_Problem to work on_
Quote each line of the material verbatim, without the pictures.

_Material provided_

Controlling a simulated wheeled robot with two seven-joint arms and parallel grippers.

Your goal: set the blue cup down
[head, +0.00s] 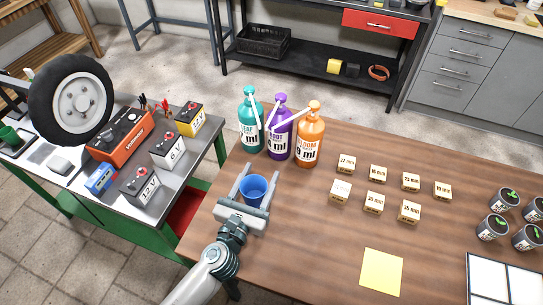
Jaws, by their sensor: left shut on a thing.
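The blue cup (254,190) is at the left part of the wooden table (310,245) in the head view. It looks upright, with its open top facing up. My left gripper (257,189) is shut on the blue cup, with one finger on each side of it. I cannot tell whether the cup's bottom touches the table or is a little above it. My right gripper is not in view.
Teal (251,120), purple (280,127) and orange (309,135) pump bottles stand just behind the cup. Several labelled blocks (376,202) lie to the right. A yellow sheet (381,271) lies near the front. Potted seedlings (491,227) stand at far right. Bare table lies between the cup and the yellow sheet.

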_Reply to the exercise_
Controlling a simulated wheeled robot with two seven-joint arms and parallel grippers.

Your goal: set the blue cup down
[head, +0.00s] 
Jaws, by their sensor: left shut on a thing.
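The blue cup (254,190) is at the left part of the wooden table (310,245) in the head view. It looks upright, with its open top facing up. My left gripper (257,189) is shut on the blue cup, with one finger on each side of it. I cannot tell whether the cup's bottom touches the table or is a little above it. My right gripper is not in view.
Teal (251,120), purple (280,127) and orange (309,135) pump bottles stand just behind the cup. Several labelled blocks (376,202) lie to the right. A yellow sheet (381,271) lies near the front. Potted seedlings (491,227) stand at far right. Bare table lies between the cup and the yellow sheet.

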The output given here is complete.